- _Your task_
In your copy, leave out the pictures; write out all the data exactly.

%%

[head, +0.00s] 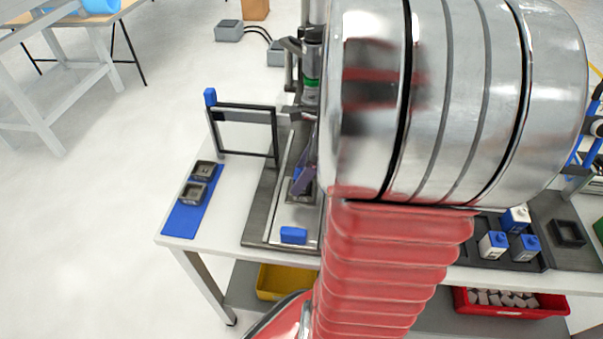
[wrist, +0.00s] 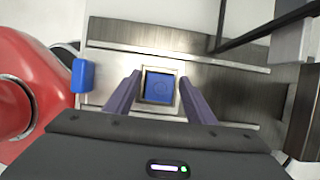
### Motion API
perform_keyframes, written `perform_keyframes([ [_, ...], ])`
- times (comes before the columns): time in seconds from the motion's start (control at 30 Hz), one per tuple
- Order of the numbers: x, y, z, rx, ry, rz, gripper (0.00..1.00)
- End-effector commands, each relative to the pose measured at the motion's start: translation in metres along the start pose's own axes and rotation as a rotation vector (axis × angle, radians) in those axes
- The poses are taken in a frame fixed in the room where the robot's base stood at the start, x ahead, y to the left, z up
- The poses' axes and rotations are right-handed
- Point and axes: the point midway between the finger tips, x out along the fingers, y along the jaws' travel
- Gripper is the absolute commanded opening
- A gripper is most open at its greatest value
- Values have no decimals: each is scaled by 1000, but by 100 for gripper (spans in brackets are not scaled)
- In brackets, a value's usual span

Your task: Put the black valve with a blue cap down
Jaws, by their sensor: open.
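The valve's blue cap (wrist: 160,87) shows from above in the wrist view, inside a square, light-edged rim on a metal fixture. My gripper (wrist: 160,76) is open, with one purple finger on each side of the rim. A narrow gap shows between each finger and the rim. In the head view the valve (head: 298,186) is a small dark square with some blue, partly hidden by my gripper (head: 307,168). The valve's black body is mostly hidden beneath the cap, and I cannot tell how deep it sits.
A blue block (head: 293,235) lies at the fixture's front end. Two dark square parts sit on a blue mat (head: 181,222) at left. A dark frame (head: 244,107) stands behind. White-and-blue bottles (head: 493,244) stand at right. My arm hides the table's middle.

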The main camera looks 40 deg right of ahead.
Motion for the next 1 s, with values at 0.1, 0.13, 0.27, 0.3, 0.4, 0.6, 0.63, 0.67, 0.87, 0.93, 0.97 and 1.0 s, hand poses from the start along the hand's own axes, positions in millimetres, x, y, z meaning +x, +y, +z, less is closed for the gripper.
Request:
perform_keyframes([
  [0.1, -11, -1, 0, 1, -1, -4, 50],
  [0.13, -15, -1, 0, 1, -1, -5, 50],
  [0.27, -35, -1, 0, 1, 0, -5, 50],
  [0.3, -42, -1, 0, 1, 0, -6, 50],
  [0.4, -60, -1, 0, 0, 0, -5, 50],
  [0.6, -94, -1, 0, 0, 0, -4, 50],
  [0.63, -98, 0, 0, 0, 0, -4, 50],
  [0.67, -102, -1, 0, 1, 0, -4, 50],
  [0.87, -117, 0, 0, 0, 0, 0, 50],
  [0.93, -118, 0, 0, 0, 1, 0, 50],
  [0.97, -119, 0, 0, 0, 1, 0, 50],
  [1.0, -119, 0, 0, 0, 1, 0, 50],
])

%%

- _Finished answer_
[head, +0.00s] 
[wrist, +0.00s] 
### Motion API
perform_keyframes, written `perform_keyframes([ [_, ...], ])`
- times (comes before the columns): time in seconds from the motion's start (control at 30 Hz), one per tuple
- Order of the numbers: x, y, z, rx, ry, rz, gripper (0.00..1.00)
- End-effector commands, each relative to the pose measured at the motion's start: translation in metres along the start pose's own axes and rotation as a rotation vector (axis × angle, radians) in those axes
- The poses are taken in a frame fixed in the room where the robot's base stood at the start, x ahead, y to the left, z up
- The poses' axes and rotations are right-handed
- Point and axes: the point midway between the finger tips, x out along the fingers, y along the jaws' travel
- Gripper is the absolute commanded opening
- A gripper is most open at its greatest value
- Values have no decimals: each is scaled by 1000, but by 100 for gripper (spans in brackets are not scaled)
- In brackets, a value's usual span

Your task: Put the black valve with a blue cap down
Jaws, by their sensor: open.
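The valve's blue cap (wrist: 160,87) shows from above in the wrist view, inside a square, light-edged rim on a metal fixture. My gripper (wrist: 160,76) is open, with one purple finger on each side of the rim. A narrow gap shows between each finger and the rim. In the head view the valve (head: 298,186) is a small dark square with some blue, partly hidden by my gripper (head: 307,168). The valve's black body is mostly hidden beneath the cap, and I cannot tell how deep it sits.
A blue block (head: 293,235) lies at the fixture's front end. Two dark square parts sit on a blue mat (head: 181,222) at left. A dark frame (head: 244,107) stands behind. White-and-blue bottles (head: 493,244) stand at right. My arm hides the table's middle.

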The main camera looks 40 deg right of ahead.
Motion for the next 1 s, with values at 0.1, 0.13, 0.27, 0.3, 0.4, 0.6, 0.63, 0.67, 0.87, 0.93, 0.97 and 1.0 s, hand poses from the start along the hand's own axes, positions in millimetres, x, y, z meaning +x, +y, +z, less is closed for the gripper.
Request:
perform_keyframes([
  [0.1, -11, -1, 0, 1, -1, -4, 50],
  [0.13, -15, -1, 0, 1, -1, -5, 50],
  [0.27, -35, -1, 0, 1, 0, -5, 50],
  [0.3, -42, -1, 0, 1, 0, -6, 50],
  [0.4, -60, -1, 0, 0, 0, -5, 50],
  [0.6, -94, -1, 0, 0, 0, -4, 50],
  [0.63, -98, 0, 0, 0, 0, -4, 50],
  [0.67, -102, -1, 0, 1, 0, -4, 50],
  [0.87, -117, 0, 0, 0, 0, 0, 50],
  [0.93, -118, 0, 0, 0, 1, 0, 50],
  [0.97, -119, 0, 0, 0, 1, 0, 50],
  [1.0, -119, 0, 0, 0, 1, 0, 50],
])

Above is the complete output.